Add dependency parses
Change-Id: Ideaf4a03e4071634e9d55bcdacadf8f25fd1c98c
diff --git a/Dockerfile b/Dockerfile
index cde20de..aad4d5c 100644
--- a/Dockerfile
+++ b/Dockerfile
@@ -8,6 +8,10 @@
ENV PATH="$VIRTUAL_ENV/bin:$PATH"
ENV MAKEFLAGS="-j$(nproc)"
+# spaCy processing configuration
+ENV SPACY_USE_DEPENDENCIES="True"
+ENV SPACY_USE_GERMALEMMA="True"
+
# Set the working directory
COPY lib /app/lib
COPY requirements.txt /app/requirements.txt
diff --git a/systems/parse_spacy_pipe.py b/systems/parse_spacy_pipe.py
index eeb1efa..74b110b 100644
--- a/systems/parse_spacy_pipe.py
+++ b/systems/parse_spacy_pipe.py
@@ -33,6 +33,39 @@
return "|".join(features)
+def format_dependency_relations(doc):
+ """
+ Extract and format dependency relations from a spaCy doc for CoNLL-U output.
+
+ Args:
+ doc: spaCy Doc object
+
+ Returns:
+ list: List of tuples (head_id, deprel) for each token
+ """
+ dependencies = []
+ for i, token in enumerate(doc):
+ # HEAD column: 1-based index of the head token (0 for root)
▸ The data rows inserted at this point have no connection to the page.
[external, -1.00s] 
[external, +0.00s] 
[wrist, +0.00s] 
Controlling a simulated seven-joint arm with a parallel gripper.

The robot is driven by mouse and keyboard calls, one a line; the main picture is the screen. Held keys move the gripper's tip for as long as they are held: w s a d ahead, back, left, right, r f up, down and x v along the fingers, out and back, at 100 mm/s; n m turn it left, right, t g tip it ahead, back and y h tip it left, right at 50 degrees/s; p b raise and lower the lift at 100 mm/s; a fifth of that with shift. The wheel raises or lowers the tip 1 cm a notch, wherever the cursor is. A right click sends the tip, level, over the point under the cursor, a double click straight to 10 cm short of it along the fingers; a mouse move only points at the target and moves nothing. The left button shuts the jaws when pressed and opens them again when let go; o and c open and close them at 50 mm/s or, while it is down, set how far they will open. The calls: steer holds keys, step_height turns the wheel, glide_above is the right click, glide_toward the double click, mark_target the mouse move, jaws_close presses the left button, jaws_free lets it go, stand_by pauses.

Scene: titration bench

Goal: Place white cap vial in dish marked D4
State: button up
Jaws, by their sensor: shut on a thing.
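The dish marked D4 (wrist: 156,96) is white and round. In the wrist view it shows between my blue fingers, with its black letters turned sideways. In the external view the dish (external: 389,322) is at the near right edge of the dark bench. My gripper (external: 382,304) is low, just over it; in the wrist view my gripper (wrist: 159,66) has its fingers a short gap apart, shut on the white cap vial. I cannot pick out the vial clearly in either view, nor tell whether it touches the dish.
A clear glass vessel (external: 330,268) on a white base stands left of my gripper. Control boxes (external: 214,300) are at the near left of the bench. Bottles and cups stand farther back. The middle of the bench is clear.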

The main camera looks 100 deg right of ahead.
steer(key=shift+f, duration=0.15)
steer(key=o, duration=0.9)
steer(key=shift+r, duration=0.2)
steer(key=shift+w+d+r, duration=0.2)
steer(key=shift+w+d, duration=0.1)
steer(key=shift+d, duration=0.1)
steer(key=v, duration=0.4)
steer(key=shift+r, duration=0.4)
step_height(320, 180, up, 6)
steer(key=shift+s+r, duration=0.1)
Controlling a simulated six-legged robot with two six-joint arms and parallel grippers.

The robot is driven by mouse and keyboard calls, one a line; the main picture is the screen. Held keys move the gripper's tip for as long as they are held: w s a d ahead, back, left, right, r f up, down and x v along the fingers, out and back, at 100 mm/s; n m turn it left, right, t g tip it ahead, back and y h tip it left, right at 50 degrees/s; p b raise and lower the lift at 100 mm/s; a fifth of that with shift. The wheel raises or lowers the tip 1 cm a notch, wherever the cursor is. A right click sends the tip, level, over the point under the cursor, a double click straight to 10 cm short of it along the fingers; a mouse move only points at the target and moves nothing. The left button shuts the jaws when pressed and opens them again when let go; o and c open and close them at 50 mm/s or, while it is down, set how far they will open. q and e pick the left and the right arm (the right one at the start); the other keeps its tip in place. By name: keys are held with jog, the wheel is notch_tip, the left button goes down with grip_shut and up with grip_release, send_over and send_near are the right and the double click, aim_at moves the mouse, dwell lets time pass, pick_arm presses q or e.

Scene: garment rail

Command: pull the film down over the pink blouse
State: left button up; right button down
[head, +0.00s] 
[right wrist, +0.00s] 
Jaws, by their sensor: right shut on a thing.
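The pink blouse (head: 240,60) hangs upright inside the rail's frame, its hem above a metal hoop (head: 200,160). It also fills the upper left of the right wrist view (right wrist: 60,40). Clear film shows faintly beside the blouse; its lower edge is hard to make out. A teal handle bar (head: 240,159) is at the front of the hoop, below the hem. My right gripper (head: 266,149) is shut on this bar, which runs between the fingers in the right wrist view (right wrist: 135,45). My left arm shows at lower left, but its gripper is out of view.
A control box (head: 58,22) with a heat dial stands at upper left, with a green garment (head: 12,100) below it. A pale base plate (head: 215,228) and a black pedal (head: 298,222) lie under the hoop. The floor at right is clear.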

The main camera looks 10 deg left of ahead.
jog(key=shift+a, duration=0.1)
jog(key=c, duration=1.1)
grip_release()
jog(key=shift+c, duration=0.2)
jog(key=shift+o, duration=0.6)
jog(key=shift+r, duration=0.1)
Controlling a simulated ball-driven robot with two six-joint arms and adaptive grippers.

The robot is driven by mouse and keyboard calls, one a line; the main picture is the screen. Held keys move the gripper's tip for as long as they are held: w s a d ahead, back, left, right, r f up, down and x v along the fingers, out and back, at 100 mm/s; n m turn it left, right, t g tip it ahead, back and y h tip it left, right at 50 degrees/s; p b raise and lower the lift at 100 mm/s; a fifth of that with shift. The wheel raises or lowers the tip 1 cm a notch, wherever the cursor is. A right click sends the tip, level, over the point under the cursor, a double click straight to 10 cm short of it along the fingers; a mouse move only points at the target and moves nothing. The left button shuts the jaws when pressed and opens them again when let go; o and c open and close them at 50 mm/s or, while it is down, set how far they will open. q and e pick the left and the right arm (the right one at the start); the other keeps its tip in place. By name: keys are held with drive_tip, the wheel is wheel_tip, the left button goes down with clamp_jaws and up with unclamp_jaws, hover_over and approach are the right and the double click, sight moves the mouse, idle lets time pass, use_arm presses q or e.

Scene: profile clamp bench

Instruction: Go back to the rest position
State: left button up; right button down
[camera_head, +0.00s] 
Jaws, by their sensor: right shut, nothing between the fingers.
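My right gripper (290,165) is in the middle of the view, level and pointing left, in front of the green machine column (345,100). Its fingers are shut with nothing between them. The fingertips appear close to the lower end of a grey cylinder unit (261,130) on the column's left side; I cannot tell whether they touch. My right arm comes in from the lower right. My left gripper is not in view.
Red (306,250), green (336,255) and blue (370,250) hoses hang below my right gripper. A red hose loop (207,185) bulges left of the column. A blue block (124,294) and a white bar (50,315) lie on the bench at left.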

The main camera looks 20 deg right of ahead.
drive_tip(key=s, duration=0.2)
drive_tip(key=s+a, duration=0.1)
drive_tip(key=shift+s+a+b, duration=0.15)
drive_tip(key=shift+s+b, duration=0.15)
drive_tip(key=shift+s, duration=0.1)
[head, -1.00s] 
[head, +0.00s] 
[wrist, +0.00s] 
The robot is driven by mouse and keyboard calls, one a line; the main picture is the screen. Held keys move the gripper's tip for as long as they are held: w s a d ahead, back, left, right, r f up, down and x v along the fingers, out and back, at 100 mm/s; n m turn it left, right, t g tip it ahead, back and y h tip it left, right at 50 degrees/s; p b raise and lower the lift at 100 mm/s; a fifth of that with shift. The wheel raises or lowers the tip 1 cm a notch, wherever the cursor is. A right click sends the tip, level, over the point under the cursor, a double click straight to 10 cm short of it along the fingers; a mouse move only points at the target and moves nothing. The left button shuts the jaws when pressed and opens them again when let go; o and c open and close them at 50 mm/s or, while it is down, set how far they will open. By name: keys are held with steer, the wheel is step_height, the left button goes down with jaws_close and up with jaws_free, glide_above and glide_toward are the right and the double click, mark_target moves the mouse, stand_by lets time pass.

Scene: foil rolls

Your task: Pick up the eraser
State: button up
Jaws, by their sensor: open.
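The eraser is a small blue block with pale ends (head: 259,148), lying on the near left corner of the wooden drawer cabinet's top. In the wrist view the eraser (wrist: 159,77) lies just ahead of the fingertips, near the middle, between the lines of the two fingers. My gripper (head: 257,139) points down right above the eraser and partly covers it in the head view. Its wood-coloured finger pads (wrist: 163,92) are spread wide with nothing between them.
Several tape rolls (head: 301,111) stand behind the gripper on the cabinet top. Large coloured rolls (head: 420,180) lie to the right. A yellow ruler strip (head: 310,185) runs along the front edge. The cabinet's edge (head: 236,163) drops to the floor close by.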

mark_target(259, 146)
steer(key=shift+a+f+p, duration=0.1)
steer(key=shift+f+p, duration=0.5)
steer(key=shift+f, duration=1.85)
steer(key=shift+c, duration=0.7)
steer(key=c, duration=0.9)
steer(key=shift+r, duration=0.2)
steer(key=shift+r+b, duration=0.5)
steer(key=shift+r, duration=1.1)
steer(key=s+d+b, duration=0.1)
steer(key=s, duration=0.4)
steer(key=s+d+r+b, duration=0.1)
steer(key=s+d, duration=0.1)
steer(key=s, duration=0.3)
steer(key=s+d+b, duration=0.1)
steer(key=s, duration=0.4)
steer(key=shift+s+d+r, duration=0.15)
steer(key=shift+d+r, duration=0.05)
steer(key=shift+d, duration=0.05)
+ if token.dep_ == "ROOT":
+ head_id = 0
+ else:
+ # Find the 1-based index of the head token
+ head_id = None
+ for j, potential_head in enumerate(doc):
+ if potential_head == token.head:
+ head_id = j + 1
+ break
+ if head_id is None:
+ head_id = 0 # Fallback to root if head not found
+
+ # DEPREL column: dependency relation
+ deprel = token.dep_ if token.dep_ else "_"
+
+ dependencies.append((head_id, deprel))
+
+ return dependencies
+
+
class WhitespaceTokenizer(object):
def __init__(self, vocab):
self.vocab = vocab
@@ -44,15 +77,26 @@
return Doc(self.vocab, words=words, spaces=spaces)
-def get_conll_str(anno_obj, spacy_doc, use_germalemma):
+def get_conll_str(anno_obj, spacy_doc, use_germalemma, use_dependencies):
# First lines are comments. (metadata)
conll_lines = anno_obj.metadata # Then we want: [ID, FORM, LEMMA, UPOS, XPOS, FEATS, HEAD, DEPREL, DEPS, MISC]
+
+ # Get dependency relations if enabled
+ dependencies = format_dependency_relations(spacy_doc) if use_dependencies == "True" else None
+
for ix, token in enumerate(spacy_doc):
morph_features = format_morphological_features(token)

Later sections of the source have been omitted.